Kubek spent 24 years at NBC teaming with Jim Simpson, Curt Gowdy, Joe Garagiola and Bob Costas. He could be considered baseball's first modern-style analyst, paving the way for such familiar current voices as Tim McCarver, Tony Gwynn, Buck Martinez and Tom Seaver.
Kubek called 11 World Series, 14 American League Championship Series and 10 All-Star Games. He also was in the booth for the final NBC "Game of the Week" on Sept. 30, 1989, and that fall's ALCS, which ended a 43-relationship between the network and Major League Baseball.
He was joined on this year's ballot by Joe Nuxhall, Tom Cheek, Jacques Doucet, Dizzy Dean, Ken Coleman, Lanny Frattare, Dave Van Horne, Billy Berroa and Graham McNamee.

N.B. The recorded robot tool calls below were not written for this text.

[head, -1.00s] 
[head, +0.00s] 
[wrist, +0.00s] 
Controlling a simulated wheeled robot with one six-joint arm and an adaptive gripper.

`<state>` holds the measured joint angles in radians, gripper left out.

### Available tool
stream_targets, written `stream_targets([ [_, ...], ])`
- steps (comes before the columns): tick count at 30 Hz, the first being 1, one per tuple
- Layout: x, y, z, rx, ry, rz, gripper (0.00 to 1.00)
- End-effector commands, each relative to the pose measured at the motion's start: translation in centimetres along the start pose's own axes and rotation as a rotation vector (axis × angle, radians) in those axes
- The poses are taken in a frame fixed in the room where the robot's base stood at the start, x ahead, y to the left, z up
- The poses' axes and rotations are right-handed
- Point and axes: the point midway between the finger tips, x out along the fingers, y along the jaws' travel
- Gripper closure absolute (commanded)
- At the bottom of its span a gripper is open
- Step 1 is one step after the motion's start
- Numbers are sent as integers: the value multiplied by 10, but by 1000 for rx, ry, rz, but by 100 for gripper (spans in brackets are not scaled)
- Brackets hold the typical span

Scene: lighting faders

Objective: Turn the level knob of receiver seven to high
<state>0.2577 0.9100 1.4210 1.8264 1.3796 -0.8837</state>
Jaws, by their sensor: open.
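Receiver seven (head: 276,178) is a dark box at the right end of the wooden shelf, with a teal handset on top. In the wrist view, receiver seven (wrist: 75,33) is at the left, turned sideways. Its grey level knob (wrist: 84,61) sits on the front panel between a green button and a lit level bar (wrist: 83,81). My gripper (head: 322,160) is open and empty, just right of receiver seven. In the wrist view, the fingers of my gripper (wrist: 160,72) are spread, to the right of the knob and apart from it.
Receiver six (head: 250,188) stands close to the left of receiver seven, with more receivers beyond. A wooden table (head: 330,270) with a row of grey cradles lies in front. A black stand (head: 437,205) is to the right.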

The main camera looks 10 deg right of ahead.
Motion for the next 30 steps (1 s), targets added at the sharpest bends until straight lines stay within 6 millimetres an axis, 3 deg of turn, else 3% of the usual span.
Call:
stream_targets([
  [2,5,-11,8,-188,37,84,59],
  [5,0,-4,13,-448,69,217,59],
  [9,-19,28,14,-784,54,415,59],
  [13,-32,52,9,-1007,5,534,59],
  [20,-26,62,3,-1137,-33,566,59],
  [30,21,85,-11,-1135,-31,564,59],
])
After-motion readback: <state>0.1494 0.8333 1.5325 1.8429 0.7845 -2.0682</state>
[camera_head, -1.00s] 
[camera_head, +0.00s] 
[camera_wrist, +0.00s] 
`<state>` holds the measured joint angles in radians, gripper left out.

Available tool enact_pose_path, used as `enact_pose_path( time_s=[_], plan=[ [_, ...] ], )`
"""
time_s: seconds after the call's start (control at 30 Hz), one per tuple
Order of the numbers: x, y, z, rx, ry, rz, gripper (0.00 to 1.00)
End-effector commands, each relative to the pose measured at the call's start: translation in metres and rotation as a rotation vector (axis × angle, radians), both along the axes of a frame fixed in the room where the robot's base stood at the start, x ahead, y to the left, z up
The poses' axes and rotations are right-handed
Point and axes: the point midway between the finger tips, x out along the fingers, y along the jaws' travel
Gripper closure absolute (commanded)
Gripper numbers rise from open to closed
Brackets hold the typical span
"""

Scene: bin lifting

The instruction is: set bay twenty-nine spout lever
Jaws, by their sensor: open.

Van Horne, now with the Florida Marlins after 33 years as the English voice of the Expos, was the only active broadcaster on the ballot, following Frattare's retirement from the Pittsburgh Pirates' booth after 33 years earlier in 2008.
A 20-member electorate, comprised of the 14 living Frick Award recipients and six historians/columnists, cast their votes by mail in November. Voters were asked to base selections on a broadcaster's longevity; continuity with a club; honors, including national assignments such as the World Series and All-Star Games; and popularity with fans.
To be considered, an active or retired broadcaster must have had a minimum of 10 years of continuous Major League broadcast service with a club, network or combination of the two. In 2008, more than 200 broadcasters were eligible for consideration for the award.